Given material =
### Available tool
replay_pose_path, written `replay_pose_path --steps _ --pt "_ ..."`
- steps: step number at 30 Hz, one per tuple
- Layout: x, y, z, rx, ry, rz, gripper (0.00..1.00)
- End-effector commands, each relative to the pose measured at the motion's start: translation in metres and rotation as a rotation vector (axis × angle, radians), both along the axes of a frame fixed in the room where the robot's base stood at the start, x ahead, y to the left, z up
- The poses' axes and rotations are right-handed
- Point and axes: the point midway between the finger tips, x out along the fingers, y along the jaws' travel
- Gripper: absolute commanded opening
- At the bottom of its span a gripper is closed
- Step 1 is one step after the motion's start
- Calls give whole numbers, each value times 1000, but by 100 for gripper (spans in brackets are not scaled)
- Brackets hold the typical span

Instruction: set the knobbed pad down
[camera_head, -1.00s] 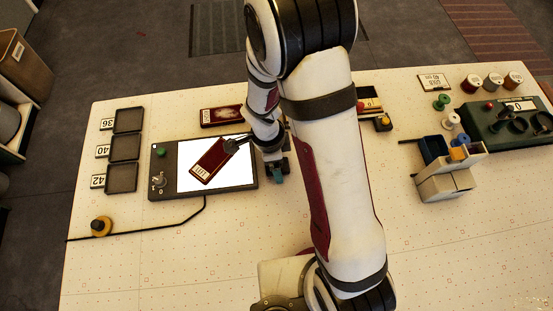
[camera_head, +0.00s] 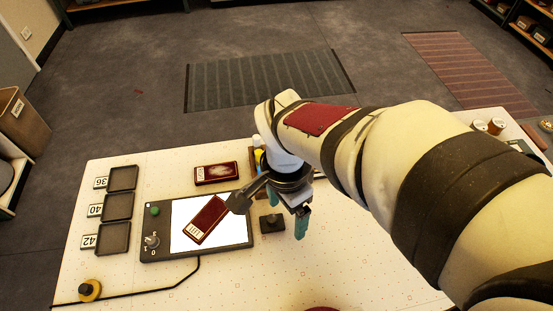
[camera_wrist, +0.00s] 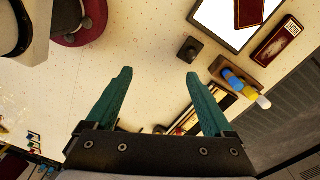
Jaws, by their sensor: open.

Stated task = Exactly as written, return every line of the listing, but not the pictures.

Answer to the problem =
### Available tool
replay_pose_path, written `replay_pose_path --steps _ --pt "_ ..."`
- steps: step number at 30 Hz, one per tuple
- Layout: x, y, z, rx, ry, rz, gripper (0.00..1.00)
- End-effector commands, each relative to the pose measured at the motion's start: translation in metres and rotation as a rotation vector (axis × angle, radians), both along the axes of a frame fixed in the room where the robot's base stood at the start, x ahead, y to the left, z up
- The poses' axes and rotations are right-handed
- Point and axes: the point midway between the finger tips, x out along the fingers, y along the jaws' travel
- Gripper: absolute commanded opening
- At the bottom of its span a gripper is closed
- Step 1 is one step after the motion's start
- Calls give whole numbers, each value times 1000, but by 100 for gripper (spans in brackets are not scaled)
- Brackets hold the typical span

Instruction: set the knobbed pad down
[camera_head, -1.00s] 
[camera_head, +0.00s] 
[camera_wrist, +0.00s] 
Jaws, by their sensor: open.

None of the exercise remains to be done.